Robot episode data
- - - - - - -
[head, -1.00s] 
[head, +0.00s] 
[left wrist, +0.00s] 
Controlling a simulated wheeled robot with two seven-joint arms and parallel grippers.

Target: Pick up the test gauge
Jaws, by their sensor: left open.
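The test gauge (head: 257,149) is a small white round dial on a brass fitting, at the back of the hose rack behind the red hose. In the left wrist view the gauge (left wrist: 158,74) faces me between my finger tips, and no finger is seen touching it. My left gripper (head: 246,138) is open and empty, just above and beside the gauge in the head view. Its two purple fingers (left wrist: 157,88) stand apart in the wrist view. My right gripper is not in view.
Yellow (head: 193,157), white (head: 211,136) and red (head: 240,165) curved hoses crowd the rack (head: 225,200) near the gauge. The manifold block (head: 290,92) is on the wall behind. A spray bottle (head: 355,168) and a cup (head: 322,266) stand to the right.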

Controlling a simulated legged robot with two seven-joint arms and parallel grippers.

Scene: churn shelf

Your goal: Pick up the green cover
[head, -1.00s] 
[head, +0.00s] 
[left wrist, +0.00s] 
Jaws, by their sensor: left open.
- - - - - - -
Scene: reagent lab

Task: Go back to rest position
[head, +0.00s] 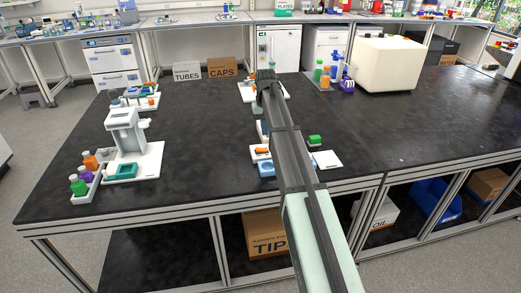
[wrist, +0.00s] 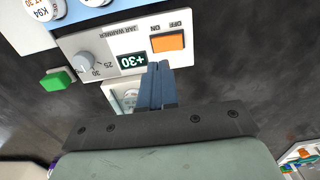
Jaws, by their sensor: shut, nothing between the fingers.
- - - - - - -
*Aim of the exercise*
Above are the entries. Output exactly the lines beginning with the line that has "Controlling a simulated wheeled" and ending with the line that has "Target: Pick up the test gauge".

*Exercise result*
Controlling a simulated wheeled robot with two seven-joint arms and parallel grippers.

Target: Pick up the test gauge

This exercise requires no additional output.